▶ [Your task] Take the line containing "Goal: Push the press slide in" as the first line and the line containing "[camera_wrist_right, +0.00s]" as the last, and output that span verbatim without any images.

▶ [Source material]
-- Start --

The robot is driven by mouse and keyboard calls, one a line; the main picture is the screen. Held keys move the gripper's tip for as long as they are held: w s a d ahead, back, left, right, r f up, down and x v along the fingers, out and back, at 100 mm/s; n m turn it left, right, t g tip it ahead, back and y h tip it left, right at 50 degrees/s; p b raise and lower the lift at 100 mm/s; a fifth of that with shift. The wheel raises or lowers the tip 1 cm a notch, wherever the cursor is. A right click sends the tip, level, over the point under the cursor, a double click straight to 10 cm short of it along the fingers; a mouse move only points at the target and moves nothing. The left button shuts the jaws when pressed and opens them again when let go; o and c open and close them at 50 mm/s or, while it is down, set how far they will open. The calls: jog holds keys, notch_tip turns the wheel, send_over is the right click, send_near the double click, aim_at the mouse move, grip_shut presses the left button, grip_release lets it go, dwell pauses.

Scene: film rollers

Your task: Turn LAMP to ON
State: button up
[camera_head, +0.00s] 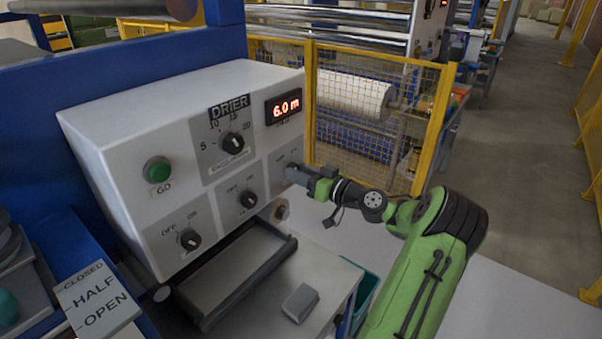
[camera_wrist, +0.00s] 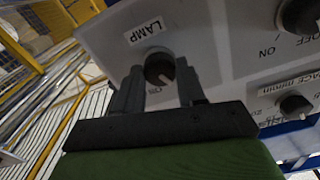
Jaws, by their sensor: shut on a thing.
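The LAMP knob (camera_wrist: 158,66) is a round black dial on the grey panel, under the LAMP label (camera_wrist: 146,30) in the wrist view. My gripper (camera_wrist: 159,76) has one finger on each side of the knob and is shut on it. A small pale mark on the knob points to the lower right in the wrist view. Lettering just below the knob is partly hidden by the fingers. In the head view my gripper (camera_head: 293,174) is at the right end of the white DRIER control box (camera_head: 130,112), and it hides the knob there.
Other dials sit left of my gripper: a middle OFF/ON knob (camera_head: 248,200), a lower-left OFF/ON knob (camera_head: 190,240) and the DRIER dial (camera_head: 232,143). A green GO button (camera_head: 158,171) and a 6.0 m display (camera_head: 285,107) are nearby. A yellow mesh fence (camera_head: 365,130) stands behind.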

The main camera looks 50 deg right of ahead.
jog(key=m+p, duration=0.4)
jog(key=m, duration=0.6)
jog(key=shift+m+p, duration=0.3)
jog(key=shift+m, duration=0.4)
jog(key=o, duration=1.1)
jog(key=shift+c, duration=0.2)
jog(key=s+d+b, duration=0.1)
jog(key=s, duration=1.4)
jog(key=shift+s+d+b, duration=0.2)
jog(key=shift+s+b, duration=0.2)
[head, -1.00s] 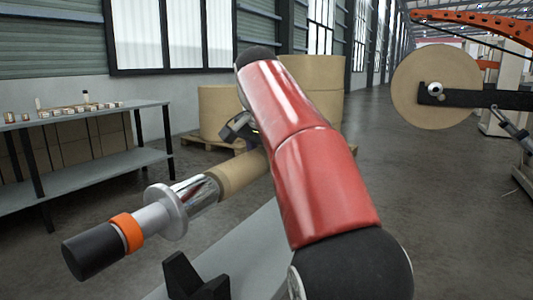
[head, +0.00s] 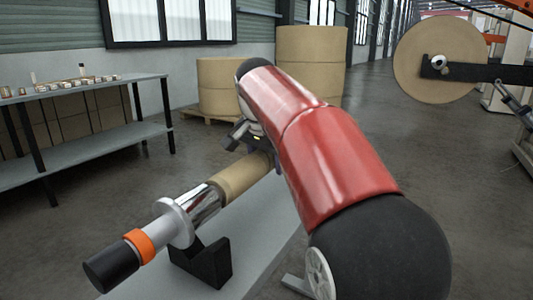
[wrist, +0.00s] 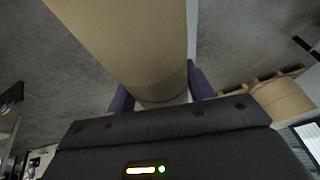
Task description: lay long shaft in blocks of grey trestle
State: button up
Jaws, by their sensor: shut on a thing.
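The long shaft (head: 142,245) has a black end, an orange ring, a silver collar, a bright metal length and a brown sleeve (head: 243,177). It slants from lower left up to my gripper (head: 250,137). My gripper is shut on the brown-sleeved part; in the wrist view its purple fingers (wrist: 160,92) stand on both sides of the brown cylinder (wrist: 135,40). The grey trestle (head: 262,238) lies below, with a black block (head: 208,266) just under the shaft near the collar. I cannot tell whether shaft and block touch. My red arm hides the far end and any other block.
A grey shelf table (head: 100,147) with small items (head: 62,84) stands at left. Large brown rolls (head: 311,65) stand on a pallet behind. A mounted roll (head: 437,60) on a black arm is at right. The floor between is open.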

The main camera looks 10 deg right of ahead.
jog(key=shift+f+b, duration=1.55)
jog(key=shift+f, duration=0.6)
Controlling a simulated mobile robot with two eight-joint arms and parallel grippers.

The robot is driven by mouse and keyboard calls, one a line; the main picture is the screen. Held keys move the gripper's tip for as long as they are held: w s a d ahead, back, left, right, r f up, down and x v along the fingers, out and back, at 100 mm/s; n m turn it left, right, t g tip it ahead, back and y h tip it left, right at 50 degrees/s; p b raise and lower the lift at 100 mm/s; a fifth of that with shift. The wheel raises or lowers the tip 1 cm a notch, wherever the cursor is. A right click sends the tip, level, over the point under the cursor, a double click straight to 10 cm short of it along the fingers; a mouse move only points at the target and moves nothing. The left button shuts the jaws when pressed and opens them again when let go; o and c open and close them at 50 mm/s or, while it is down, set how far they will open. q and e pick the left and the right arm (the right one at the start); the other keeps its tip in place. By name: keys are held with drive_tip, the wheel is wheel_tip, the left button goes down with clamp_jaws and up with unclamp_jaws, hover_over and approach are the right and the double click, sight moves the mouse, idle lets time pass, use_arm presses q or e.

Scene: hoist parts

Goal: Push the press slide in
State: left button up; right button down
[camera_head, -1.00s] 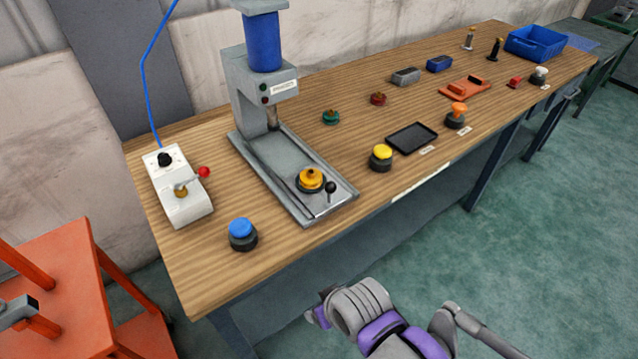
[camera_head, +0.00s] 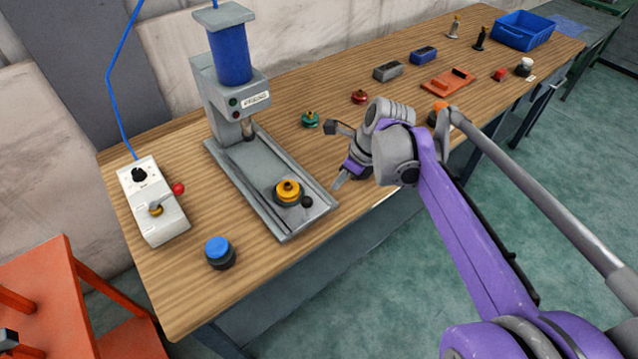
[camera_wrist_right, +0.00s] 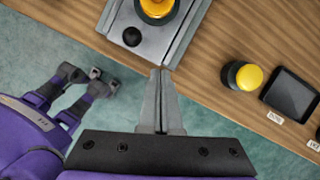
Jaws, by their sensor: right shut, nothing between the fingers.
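The press (camera_head: 222,95) stands on the bench with its grey slide and base reaching toward the front edge. A yellow-orange round part (camera_head: 288,190) sits near the slide's front, with a black knob (camera_head: 307,202) beside it; the knob (camera_wrist_right: 132,36) also shows in the wrist view. My right gripper (camera_head: 338,186) is shut and empty just off the front right corner of the press base. In the wrist view its fingertips (camera_wrist_right: 161,72) lie close to that corner; I cannot tell whether they touch.
A white control box (camera_head: 152,205) with a red-knobbed lever and a blue button (camera_head: 219,252) are left of the press. A yellow button (camera_wrist_right: 243,75) and black tray (camera_wrist_right: 291,93) lie to its right. An orange stand (camera_head: 50,290) is at lower left.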

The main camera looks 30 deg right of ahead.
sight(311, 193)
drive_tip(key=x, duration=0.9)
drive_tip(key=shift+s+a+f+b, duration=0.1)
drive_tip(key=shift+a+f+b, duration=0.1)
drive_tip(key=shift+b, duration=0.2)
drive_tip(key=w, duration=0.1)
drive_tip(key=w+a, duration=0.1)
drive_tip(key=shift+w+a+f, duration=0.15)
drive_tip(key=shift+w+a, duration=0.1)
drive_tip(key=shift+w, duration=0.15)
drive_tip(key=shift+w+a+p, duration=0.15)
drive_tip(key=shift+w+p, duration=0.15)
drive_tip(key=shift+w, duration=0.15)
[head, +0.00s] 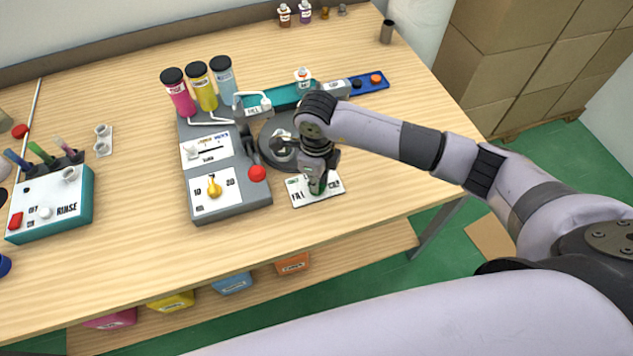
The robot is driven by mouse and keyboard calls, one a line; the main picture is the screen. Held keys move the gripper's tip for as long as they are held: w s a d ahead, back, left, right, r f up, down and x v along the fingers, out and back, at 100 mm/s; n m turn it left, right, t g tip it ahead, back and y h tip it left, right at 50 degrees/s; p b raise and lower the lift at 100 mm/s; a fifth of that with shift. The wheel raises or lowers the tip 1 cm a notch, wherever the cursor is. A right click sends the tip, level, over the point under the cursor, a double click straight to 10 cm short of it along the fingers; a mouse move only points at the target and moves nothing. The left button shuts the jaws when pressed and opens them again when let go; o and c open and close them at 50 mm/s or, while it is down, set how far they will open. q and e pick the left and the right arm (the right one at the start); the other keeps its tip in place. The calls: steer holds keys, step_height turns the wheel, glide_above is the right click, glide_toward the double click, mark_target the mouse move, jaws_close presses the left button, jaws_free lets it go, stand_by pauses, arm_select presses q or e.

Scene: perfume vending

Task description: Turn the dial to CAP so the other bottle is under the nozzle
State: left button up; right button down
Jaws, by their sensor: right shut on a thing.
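The green dial (317,190) sits on a white plate (334,187) with partly covered lettering at the table's front. My right gripper (318,183) reaches down from above and is shut on the dial, hiding most of it. Behind it, the dark round turntable (266,152) is partly covered by my right arm. A small clear bottle (280,152) seems to stand on it, left of my wrist. A white nozzle (266,103) is on the FILL block behind. The dial's pointer cannot be made out. My left gripper is out of frame.
The grey dispenser (230,195) with a yellow knob, a red-ended lever (257,173) and three coloured tubes stands left of the dial. A teal and blue rail (370,82) lies behind. A RINSE box (52,203) is far left.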

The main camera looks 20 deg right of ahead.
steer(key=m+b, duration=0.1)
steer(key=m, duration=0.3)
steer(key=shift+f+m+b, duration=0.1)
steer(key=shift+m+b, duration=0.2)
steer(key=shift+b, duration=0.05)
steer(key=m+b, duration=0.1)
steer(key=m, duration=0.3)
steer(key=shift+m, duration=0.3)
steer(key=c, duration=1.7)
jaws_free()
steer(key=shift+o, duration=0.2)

-- End --

▶ [Solved exercise]
Goal: Push the press slide in
State: left button up; right button down
[camera_head, -1.00s] 
[camera_head, +0.00s] 
[camera_wrist_right, +0.00s] 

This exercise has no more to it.